Созерцая универс, бесконечное, вечное, беспредельное, единое, человек невольно сознает свое ничтожество перед ним и в этом-то соединении непосредственного созерцания универса с соответствующим, ему настроением или чувствованием и состоит, по Шлейермахеру, сущность религии, а плод его – беспредельное смирение. Но если сущность религии состоит в соединении созерцания с чувствованием, то её целью следует назвать стремление человека навсегда слиться с бесконечным и всеединым. „Скоро и волшебно, говорит Шлейермахер, отдельное явление развивается в образ универса. Так же, как оно, формируется любимый и всегда искомый образ, моя душа бежит к нему на встречу, я обнимаю его не как тень, а как само священное Существо. Я лежу на лоне бесконечного Мира: в этот момент я – его душа, ибо я чувствую все его силы и его бесконечную жизнь, как свою собственную, в этот момент он – мое тело, ибо я проникаю его мускулы и его члены, как свои собственные, и его внутреннейшие нервы движутся по моему чувству и моему предчувствие, как мои. Самое незначительное потрясение, – и развивается священное объяснение и перед мной стоит уже созерцание как обособленный образ, я измеряю его, и оно отражается в открытой душе, как образ вырвавшейся возлюбленной в открытых глазах юноши, и уже с трудом изнутри поднимается чувство и распространяется как краска стыда и радости по его щекам. Этот момент есть наивысший цвет религии. Если бы я мог создать его вам, то я был бы богом. Он есть час рождения всего живого в религии.
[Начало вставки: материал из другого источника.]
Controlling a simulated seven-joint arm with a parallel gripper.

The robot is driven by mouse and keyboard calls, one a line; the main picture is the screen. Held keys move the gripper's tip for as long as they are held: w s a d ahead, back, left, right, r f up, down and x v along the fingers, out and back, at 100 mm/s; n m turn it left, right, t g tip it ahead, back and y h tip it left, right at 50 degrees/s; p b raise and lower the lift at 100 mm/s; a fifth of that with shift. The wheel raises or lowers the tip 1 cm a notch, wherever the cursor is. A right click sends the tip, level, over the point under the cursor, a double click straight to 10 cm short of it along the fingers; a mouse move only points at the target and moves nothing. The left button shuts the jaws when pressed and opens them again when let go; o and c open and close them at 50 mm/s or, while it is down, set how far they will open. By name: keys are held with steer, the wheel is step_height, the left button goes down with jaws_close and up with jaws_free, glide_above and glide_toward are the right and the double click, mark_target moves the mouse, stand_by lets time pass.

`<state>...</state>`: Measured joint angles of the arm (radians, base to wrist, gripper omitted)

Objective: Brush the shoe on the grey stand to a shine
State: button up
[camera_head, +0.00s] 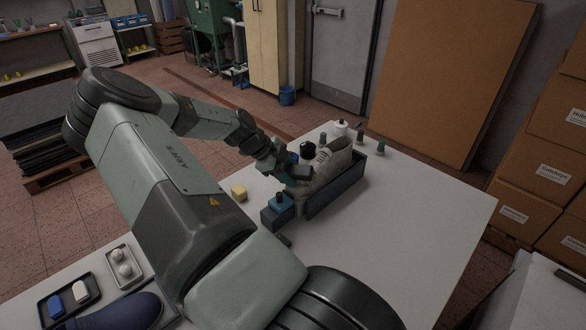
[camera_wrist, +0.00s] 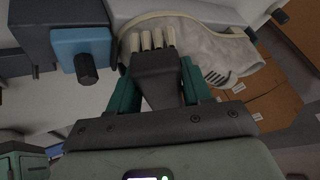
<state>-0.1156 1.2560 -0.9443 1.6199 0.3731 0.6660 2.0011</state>
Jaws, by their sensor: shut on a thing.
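A pale grey-white shoe (camera_head: 333,160) rests on the dark grey stand (camera_head: 343,190) on the white table. My gripper (camera_head: 292,174) is at the shoe's near left side. In the wrist view my green fingers are shut on a dark brush (camera_wrist: 156,78) with several pale bristle tufts (camera_wrist: 151,39). The tufts overlap the pale shoe (camera_wrist: 212,52) in that view; I cannot tell whether they touch it. In the head view the brush is largely hidden by my gripper.
Small bottles (camera_head: 381,147) stand behind the shoe. Trays (camera_head: 124,268) and a navy shoe (camera_head: 118,312) are front left. The table's right side is clear.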

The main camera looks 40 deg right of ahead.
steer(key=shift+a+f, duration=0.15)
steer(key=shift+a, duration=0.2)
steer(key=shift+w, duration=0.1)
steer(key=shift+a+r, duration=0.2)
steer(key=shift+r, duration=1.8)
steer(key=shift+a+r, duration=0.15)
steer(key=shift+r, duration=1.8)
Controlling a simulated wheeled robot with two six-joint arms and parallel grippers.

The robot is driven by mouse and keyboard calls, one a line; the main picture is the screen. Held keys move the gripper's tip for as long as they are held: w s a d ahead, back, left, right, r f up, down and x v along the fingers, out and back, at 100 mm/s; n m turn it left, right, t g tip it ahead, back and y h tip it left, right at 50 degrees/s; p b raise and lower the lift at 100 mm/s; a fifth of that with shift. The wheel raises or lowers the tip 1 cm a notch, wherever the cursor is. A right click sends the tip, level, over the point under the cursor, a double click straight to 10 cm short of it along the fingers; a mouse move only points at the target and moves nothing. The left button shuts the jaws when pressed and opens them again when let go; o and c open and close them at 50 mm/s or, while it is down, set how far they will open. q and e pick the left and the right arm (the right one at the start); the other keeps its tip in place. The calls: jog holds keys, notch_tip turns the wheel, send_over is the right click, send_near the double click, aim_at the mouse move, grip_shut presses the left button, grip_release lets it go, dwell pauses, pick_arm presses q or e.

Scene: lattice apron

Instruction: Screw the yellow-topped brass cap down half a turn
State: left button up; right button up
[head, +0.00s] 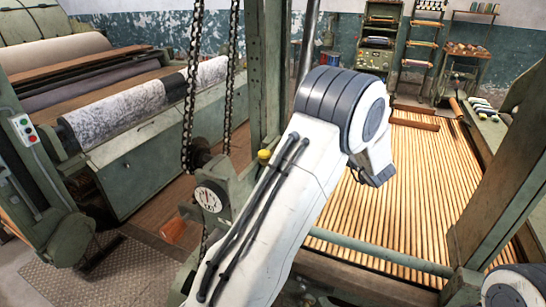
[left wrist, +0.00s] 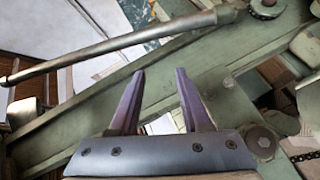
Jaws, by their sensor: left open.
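The yellow-topped cap (head: 264,155) is small in the head view, on the green machine frame just left of my white left arm. Its brass part is too small to make out clearly. My left gripper (left wrist: 160,73) shows in the left wrist view with its two dark fingers apart and nothing between them. Green frame beams lie beyond the fingers, and the cap cannot be made out in that view. In the head view the gripper's fingers cannot be made out. My right gripper is in neither view.
A round dial gauge (head: 210,196) sits below left of the cap. Chains (head: 190,90) hang to its left. A green upright post (head: 268,70) stands behind it. A metal bar (left wrist: 110,45) crosses the left wrist view. The slatted bed (head: 400,220) lies right of my arm.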

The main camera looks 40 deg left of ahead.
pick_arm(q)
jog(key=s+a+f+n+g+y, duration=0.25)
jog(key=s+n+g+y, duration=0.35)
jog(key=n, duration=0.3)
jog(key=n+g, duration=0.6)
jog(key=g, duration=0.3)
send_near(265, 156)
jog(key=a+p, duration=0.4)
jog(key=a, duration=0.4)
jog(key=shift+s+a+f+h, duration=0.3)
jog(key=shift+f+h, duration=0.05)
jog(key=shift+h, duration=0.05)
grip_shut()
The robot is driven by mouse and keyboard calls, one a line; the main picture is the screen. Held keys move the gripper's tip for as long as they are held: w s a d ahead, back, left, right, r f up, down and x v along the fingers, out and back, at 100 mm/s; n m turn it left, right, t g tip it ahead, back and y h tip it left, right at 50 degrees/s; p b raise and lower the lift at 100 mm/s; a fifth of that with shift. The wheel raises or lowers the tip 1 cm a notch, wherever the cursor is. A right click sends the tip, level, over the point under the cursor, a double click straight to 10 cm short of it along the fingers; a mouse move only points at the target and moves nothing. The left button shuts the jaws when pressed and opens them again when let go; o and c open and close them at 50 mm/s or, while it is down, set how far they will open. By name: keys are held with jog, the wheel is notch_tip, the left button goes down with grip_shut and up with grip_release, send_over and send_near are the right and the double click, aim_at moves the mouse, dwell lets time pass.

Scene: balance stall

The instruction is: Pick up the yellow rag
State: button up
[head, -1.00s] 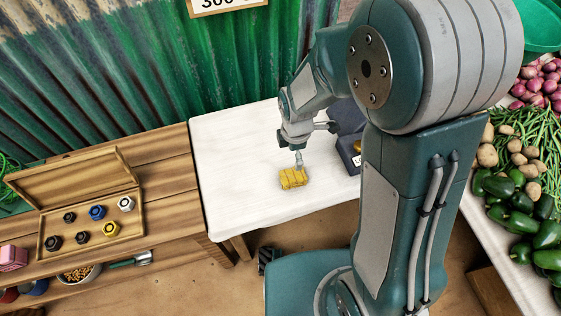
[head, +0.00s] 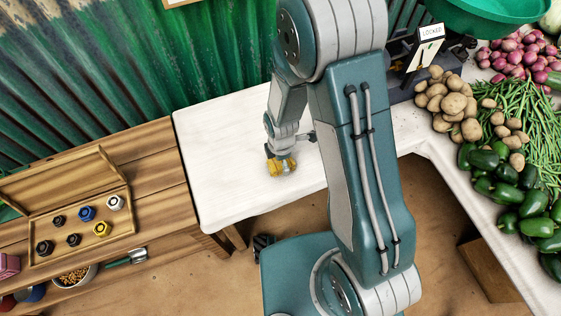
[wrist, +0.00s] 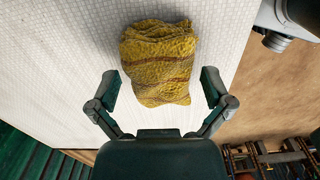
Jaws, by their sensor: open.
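The yellow rag (wrist: 158,62) is a folded, textured cloth with brownish stripes, lying on the white table. In the head view the yellow rag (head: 289,165) lies near the table's front edge, partly hidden by my gripper (head: 279,160). In the wrist view my gripper (wrist: 160,88) is open and empty, its two fingers spread wide. The fingertips stand to the left and right of the rag's near end. Most of the rag extends beyond the fingertips. I cannot tell the exact height of the fingers above the cloth.
The white table (head: 215,150) is clear around the rag. On the left, a wooden bench (head: 160,165) holds an open wooden box (head: 122,225) of weights. On the right are potatoes (head: 452,103), green peppers (head: 535,222) and a scale labelled LOCKED (head: 430,45).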

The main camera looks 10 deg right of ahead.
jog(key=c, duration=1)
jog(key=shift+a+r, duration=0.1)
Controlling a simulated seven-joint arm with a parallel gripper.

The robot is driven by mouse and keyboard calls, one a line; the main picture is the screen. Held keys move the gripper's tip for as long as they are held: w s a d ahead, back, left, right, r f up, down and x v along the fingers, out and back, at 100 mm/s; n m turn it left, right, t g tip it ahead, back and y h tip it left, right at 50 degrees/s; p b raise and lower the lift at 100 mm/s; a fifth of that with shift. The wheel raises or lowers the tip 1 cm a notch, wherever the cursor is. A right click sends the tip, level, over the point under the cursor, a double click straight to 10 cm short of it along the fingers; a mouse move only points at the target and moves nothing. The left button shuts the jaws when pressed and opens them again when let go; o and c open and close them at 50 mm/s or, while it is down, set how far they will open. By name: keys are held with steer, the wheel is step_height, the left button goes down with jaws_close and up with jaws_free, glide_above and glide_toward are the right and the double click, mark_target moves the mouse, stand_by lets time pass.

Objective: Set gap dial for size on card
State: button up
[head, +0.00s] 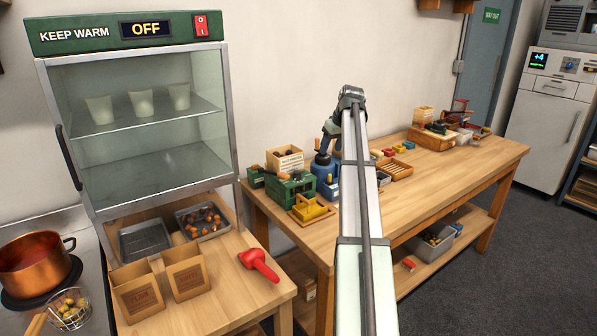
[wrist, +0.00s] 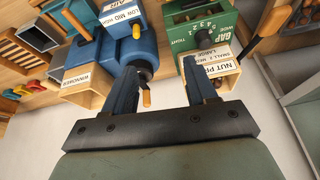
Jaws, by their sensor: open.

Вот, собственно говоря, все, что было сказано Шлейермахером о сущности религии в его „Речах». Странным должно показаться, что во всем этом довольно пространном рассуждении о религии мы не встречаем никакого указания на то, что составляет главное содержание каждой эмпирической религии, начиная от религии австралийских дикарей и кончая религией христианской. Мы говорим о Божественном откровении, Бог, как личном, живом и всесовершенном существе, и вере в личное бессмертие человека. Шлейермахер предусматривал возможность такого возражения и предупредил его. Так как религия есть лишь созерцание универса и вытекает из чувства зависимости каждого человека, то она не нуждается уже ни в каком внешнем откровении, – ни в учении, ни в богодухновенности, ни в пророчествах и чудесах, ни в благодатных средствах возрождения. Все эти явления играют исключительно внутренний, субъективный характер и всецело зависят от человека, а не от посторонней причины. „Впрочем, – делает уступку Шлейермахер, – за исключением не многих избранных, каждый человек нуждается в каком-либо посреднике, руководителе. который пробуждает его чувство к религии из первой дремоты и дает ему первое направление, но это должно быть только переходным состоянием; затем каждый должен видеть собственными глазами и ежедневно должен увеличивать сокровища религии, иначе он не заслуживает небесного царства и действительно не получает его. Вы имеете право презирать тех скудных богомольцев с чужого голоса, которые производят свою религию всецело от кого-либо другого, привязываются к мертвому писанию, присягают ему и доказывают из него. Каждое священное писание есть только мавзолей религии, памятник того, что существовал вели- кий дух (ein grosser Geist), которого более нет; ибо если бы он жил и действовал, то придавал ли бы он столь великое достоинство мертвой букве, которая может быть только слабым отпечатком его? – Религию имеет не тот, кто верует в священное писание, но тот, который не нуждается в нем и, пожалуй, сам мог бы создать таковое. И это ваше презрите к жалким и бессильным почитателям религии, в которых она умерла уже до рождения от недостатка питания, доказываете мне, что в вас самих есть способность к религии.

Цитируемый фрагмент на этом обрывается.